- [Request]: Report how many lines hold the word "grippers"; answer with the number alone.

- [Information shown]:

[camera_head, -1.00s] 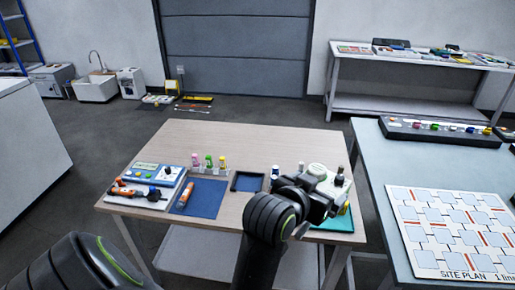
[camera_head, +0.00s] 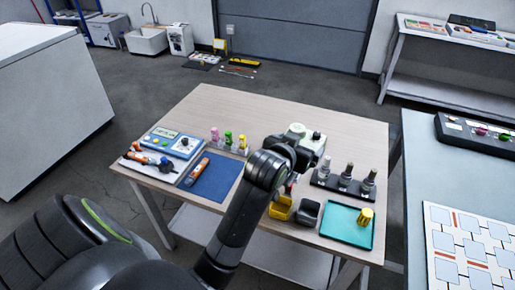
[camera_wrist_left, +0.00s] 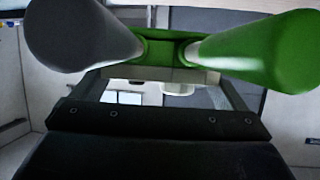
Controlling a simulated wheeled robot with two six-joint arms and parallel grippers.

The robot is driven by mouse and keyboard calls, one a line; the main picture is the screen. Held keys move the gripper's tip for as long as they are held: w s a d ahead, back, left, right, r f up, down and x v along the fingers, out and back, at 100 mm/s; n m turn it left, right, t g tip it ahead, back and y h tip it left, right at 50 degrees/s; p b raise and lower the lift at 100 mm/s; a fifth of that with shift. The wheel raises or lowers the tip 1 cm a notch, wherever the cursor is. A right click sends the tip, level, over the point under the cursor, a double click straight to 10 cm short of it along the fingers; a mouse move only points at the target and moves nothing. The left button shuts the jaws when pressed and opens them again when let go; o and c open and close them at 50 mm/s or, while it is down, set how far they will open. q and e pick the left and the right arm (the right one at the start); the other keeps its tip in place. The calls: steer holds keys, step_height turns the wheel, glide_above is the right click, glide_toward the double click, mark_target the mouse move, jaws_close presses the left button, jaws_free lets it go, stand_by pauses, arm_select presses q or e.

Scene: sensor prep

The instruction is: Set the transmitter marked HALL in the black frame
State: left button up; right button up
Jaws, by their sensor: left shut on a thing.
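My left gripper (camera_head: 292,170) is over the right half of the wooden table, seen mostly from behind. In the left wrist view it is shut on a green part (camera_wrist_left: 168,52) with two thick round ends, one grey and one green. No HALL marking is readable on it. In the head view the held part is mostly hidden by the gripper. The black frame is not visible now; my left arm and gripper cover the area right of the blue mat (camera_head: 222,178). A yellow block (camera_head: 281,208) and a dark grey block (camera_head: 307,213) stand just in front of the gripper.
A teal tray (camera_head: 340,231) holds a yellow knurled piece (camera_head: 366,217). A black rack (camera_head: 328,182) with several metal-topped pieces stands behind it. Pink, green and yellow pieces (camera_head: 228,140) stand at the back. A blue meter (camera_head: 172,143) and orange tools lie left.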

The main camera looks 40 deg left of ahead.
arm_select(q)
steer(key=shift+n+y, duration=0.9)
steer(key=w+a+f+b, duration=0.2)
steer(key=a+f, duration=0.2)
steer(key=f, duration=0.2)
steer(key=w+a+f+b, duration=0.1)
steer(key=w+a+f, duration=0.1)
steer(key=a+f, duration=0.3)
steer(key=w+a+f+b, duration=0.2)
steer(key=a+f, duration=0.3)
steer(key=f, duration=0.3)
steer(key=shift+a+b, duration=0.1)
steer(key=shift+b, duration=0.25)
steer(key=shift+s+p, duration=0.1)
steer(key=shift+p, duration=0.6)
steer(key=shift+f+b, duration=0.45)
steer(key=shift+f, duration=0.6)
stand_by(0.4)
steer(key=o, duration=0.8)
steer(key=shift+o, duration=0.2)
* * *
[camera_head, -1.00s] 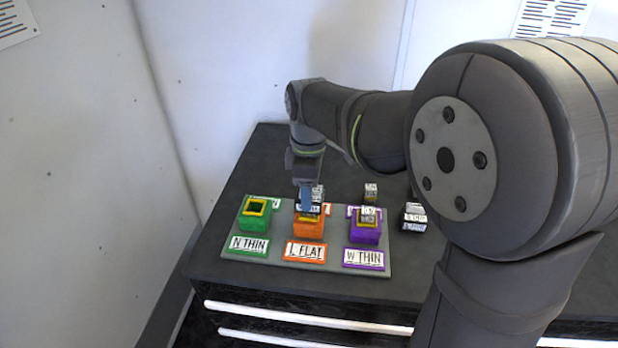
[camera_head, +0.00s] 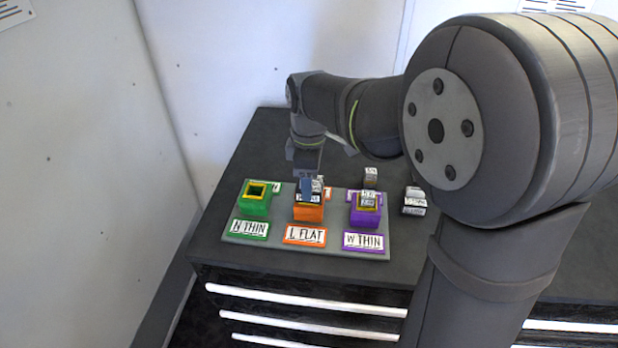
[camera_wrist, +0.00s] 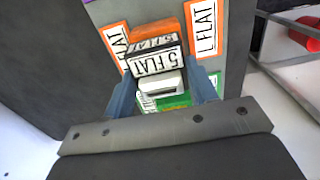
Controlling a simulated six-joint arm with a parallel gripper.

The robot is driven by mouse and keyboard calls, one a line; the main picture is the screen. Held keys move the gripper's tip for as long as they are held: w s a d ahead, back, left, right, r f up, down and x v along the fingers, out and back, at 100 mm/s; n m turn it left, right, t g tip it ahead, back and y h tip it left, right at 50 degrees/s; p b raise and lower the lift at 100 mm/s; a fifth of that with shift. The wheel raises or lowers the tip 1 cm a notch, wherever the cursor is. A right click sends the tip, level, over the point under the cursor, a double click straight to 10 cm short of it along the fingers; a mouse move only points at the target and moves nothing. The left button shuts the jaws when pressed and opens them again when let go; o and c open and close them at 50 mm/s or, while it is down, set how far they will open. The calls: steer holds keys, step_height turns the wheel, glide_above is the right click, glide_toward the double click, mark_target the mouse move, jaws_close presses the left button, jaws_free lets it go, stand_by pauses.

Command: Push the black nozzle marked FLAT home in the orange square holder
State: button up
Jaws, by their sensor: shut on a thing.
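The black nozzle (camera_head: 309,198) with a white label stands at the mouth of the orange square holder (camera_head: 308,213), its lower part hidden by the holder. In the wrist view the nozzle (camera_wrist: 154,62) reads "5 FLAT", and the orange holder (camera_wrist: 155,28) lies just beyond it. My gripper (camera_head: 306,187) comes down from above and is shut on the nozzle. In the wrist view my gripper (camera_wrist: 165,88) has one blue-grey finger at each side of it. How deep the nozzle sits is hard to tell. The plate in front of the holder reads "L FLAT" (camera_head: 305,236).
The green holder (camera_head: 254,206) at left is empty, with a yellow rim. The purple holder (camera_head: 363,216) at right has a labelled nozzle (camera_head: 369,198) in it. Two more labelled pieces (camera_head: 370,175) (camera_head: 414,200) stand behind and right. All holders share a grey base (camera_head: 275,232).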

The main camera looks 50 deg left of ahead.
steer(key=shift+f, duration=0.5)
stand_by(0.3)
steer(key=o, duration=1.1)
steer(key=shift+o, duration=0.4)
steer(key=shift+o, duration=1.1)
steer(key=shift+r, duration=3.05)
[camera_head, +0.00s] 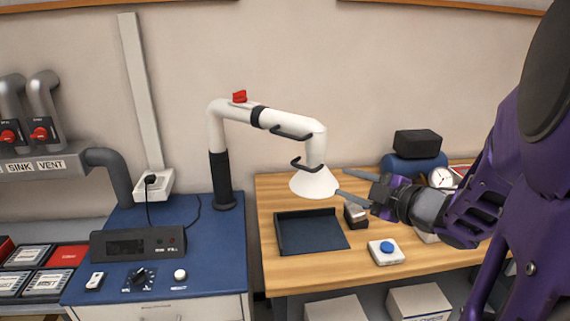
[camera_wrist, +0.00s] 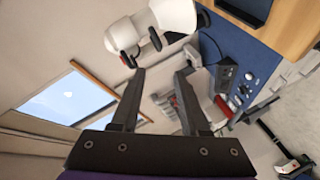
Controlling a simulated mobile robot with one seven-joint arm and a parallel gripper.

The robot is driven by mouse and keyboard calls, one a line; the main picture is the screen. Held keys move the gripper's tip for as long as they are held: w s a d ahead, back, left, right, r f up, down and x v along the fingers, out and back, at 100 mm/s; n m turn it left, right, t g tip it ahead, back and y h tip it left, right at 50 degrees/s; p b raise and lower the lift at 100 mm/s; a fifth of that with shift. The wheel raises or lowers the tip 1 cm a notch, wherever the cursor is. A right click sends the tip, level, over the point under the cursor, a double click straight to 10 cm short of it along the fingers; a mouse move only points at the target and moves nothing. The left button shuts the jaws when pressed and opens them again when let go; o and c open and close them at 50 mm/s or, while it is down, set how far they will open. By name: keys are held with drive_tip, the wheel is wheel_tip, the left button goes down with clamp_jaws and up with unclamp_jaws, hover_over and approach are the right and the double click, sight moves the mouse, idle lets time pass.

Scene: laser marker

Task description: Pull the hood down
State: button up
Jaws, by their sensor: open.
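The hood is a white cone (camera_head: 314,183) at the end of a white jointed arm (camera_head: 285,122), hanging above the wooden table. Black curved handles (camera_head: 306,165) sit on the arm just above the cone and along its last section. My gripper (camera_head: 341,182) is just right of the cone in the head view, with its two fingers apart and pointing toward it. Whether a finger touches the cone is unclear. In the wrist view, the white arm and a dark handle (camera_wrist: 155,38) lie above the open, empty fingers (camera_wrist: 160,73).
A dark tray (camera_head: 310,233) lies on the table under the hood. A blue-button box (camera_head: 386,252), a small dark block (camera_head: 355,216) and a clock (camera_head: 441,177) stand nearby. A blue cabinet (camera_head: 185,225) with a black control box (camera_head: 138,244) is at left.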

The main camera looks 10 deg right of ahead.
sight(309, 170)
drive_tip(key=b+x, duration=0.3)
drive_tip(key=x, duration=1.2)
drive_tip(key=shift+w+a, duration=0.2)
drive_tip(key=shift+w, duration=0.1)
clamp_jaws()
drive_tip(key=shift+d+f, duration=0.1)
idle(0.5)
* * *
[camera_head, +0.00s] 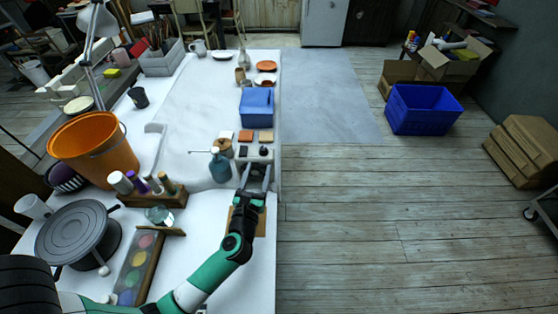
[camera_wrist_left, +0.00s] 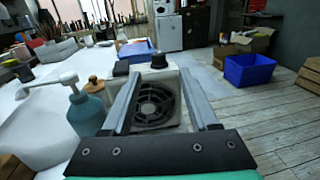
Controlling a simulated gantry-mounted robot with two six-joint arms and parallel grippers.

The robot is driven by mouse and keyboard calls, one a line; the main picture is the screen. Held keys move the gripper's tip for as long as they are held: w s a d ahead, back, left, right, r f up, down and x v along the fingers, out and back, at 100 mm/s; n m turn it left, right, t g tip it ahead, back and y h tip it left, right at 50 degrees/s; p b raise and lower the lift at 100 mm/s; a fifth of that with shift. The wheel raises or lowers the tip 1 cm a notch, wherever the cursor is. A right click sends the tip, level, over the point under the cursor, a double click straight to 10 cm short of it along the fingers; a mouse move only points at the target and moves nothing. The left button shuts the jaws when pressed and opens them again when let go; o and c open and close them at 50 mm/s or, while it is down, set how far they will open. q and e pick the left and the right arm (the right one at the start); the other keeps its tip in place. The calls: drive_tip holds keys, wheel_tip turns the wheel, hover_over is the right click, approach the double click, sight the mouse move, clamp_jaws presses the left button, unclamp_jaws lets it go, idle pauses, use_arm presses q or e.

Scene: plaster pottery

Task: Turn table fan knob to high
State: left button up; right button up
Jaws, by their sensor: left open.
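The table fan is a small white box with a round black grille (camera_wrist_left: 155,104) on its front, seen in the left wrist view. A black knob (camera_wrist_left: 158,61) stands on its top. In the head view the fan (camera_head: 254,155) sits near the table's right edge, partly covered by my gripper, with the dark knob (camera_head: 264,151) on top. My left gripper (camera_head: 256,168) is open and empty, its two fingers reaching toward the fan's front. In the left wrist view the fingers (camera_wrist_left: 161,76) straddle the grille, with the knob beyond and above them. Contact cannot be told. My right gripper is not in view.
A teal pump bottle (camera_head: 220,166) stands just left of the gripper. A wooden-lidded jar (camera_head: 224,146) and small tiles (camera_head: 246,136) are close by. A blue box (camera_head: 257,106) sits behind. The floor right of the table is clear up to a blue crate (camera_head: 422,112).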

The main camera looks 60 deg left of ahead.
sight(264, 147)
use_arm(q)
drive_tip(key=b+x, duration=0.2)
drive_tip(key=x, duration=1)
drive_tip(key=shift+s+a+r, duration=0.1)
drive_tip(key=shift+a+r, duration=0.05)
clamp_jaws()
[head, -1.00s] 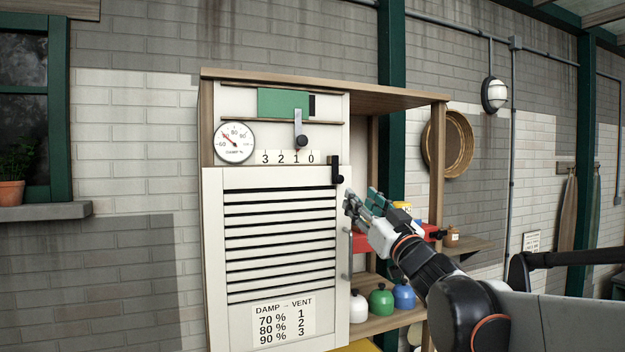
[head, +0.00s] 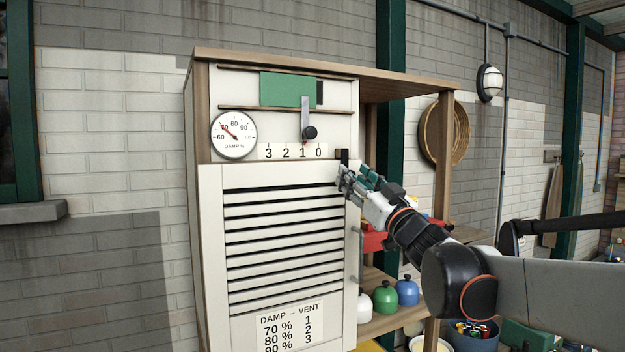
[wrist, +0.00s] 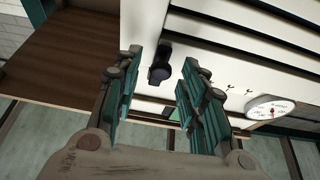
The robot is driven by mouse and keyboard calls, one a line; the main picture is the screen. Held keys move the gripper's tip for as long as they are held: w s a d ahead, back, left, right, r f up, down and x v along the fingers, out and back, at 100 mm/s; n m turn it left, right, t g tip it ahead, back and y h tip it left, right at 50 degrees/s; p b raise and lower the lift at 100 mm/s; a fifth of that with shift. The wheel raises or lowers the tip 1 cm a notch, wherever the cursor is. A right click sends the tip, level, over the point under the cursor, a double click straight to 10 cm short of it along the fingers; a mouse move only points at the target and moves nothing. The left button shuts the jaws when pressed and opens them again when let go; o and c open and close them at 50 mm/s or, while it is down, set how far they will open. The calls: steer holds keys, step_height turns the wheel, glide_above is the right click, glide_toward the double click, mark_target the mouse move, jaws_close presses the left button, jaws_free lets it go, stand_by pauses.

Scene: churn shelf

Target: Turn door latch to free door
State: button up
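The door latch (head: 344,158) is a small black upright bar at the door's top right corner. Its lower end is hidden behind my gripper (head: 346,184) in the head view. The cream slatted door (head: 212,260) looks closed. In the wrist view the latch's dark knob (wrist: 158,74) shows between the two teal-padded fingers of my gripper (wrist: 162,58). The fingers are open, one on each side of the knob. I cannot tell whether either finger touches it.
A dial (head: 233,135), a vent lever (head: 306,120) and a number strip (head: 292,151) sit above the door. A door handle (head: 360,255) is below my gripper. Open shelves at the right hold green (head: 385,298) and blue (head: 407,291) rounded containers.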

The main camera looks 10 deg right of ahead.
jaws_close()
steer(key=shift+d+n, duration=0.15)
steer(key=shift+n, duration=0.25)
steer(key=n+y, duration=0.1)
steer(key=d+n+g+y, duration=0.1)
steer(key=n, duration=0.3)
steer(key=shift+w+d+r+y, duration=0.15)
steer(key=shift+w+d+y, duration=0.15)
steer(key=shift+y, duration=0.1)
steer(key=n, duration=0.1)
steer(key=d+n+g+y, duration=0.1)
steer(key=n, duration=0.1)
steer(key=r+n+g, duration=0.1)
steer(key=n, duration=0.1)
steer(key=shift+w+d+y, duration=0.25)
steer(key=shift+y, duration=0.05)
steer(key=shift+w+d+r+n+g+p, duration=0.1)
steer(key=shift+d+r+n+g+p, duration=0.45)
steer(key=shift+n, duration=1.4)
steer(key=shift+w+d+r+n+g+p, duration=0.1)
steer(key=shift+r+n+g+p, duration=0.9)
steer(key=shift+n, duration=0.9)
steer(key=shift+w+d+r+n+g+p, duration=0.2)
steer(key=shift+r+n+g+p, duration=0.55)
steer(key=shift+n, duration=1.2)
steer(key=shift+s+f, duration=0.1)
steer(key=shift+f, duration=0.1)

- [Answer to this task]: 2